_Task statement_
Quote the lines exactly, starting with the line that contains "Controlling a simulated" and ending with the line that contains "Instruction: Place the", and leave out all other lines.

>> Start

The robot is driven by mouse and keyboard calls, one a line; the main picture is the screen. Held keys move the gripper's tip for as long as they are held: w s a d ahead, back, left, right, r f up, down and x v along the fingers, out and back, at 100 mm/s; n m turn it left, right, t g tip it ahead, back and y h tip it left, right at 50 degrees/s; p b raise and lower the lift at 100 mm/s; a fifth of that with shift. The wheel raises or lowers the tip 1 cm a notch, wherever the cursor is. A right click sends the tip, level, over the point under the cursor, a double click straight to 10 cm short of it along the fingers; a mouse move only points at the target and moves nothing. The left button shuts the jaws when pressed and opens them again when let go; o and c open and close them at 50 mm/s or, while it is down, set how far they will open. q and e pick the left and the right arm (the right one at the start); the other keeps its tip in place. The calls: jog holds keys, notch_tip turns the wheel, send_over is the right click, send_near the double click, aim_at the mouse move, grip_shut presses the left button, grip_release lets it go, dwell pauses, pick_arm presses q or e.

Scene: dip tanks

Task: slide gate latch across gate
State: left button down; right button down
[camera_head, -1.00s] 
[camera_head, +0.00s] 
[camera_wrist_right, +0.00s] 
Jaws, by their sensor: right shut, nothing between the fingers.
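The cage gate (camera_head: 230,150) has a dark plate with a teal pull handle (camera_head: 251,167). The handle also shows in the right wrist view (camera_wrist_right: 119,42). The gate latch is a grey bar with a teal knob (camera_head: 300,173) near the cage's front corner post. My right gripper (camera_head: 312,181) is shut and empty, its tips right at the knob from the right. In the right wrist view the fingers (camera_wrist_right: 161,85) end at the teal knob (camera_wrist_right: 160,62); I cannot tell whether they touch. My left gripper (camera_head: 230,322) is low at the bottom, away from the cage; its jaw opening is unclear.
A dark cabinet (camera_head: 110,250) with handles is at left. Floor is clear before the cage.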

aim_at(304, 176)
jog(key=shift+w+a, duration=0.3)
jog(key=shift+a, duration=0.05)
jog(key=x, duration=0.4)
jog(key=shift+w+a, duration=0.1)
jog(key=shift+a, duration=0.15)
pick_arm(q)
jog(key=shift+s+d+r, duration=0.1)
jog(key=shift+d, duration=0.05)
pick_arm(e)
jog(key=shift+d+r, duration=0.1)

>> End
>> Start

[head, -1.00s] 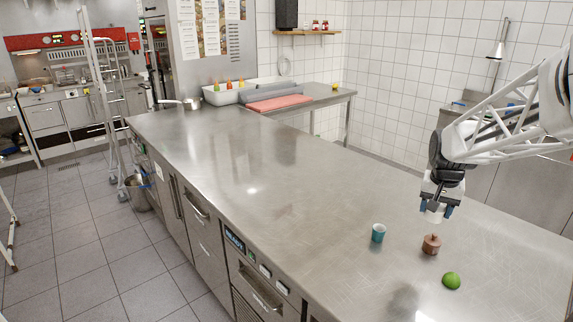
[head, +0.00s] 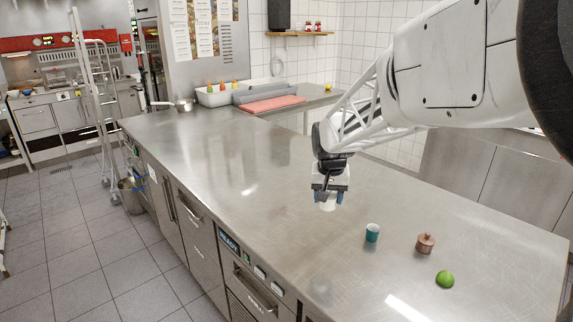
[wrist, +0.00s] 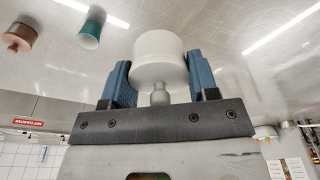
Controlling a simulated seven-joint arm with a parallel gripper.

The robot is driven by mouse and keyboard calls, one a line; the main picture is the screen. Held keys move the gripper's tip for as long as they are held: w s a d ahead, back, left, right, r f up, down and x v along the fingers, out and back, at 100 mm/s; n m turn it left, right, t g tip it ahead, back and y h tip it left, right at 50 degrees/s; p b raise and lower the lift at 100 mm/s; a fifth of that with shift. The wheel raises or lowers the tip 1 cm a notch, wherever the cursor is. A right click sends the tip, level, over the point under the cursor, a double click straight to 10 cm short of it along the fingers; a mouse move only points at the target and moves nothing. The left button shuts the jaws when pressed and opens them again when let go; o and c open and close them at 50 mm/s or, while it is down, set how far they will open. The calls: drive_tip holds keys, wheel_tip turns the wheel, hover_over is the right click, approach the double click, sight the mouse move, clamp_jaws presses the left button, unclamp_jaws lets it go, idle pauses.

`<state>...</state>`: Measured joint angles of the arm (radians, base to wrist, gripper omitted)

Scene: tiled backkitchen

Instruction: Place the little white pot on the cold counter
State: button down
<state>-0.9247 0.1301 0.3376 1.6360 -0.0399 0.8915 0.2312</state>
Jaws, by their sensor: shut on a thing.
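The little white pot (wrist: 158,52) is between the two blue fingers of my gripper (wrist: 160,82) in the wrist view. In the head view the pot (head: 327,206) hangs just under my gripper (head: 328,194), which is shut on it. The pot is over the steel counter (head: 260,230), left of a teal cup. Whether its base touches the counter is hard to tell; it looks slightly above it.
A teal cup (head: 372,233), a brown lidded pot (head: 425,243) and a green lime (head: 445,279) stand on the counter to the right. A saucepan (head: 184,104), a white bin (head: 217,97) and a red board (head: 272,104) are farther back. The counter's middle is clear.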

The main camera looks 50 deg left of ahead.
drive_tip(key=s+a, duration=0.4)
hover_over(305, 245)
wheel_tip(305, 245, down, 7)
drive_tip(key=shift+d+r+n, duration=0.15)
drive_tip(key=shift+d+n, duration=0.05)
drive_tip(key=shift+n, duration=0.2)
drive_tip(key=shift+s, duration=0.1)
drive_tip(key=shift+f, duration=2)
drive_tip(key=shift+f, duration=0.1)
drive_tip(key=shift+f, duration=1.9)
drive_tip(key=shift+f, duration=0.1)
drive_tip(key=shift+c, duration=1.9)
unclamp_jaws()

>> End

_Answer for the task_
Controlling a simulated seven-joint arm with a parallel gripper.

The robot is driven by mouse and keyboard calls, one a line; the main picture is the screen. Held keys move the gripper's tip for as long as they are held: w s a d ahead, back, left, right, r f up, down and x v along the fingers, out and back, at 100 mm/s; n m turn it left, right, t g tip it ahead, back and y h tip it left, right at 50 degrees/s; p b raise and lower the lift at 100 mm/s; a fifth of that with shift. The wheel raises or lowers the tip 1 cm a notch, wherever the cursor is. A right click sends the tip, level, over the point under the cursor, a double click straight to 10 cm short of it along the fingers; a mouse move only points at the target and moves nothing. The left button shuts the jaws when pressed and opens them again when let go; o and c open and close them at 50 mm/s or, while it is down, set how far they will open. The calls: drive_tip holds keys, wheel_tip turns the wheel, hover_over is the right click, approach the double click, sight the mouse move, clamp_jaws presses the left button, unclamp_jaws lets it go, idle pauses.

`<state>...</state>`: Measured joint angles of the arm (radians, base to wrist, gripper omitted)

Scene: tiled backkitchen

Instruction: Place the little white pot on the cold counter

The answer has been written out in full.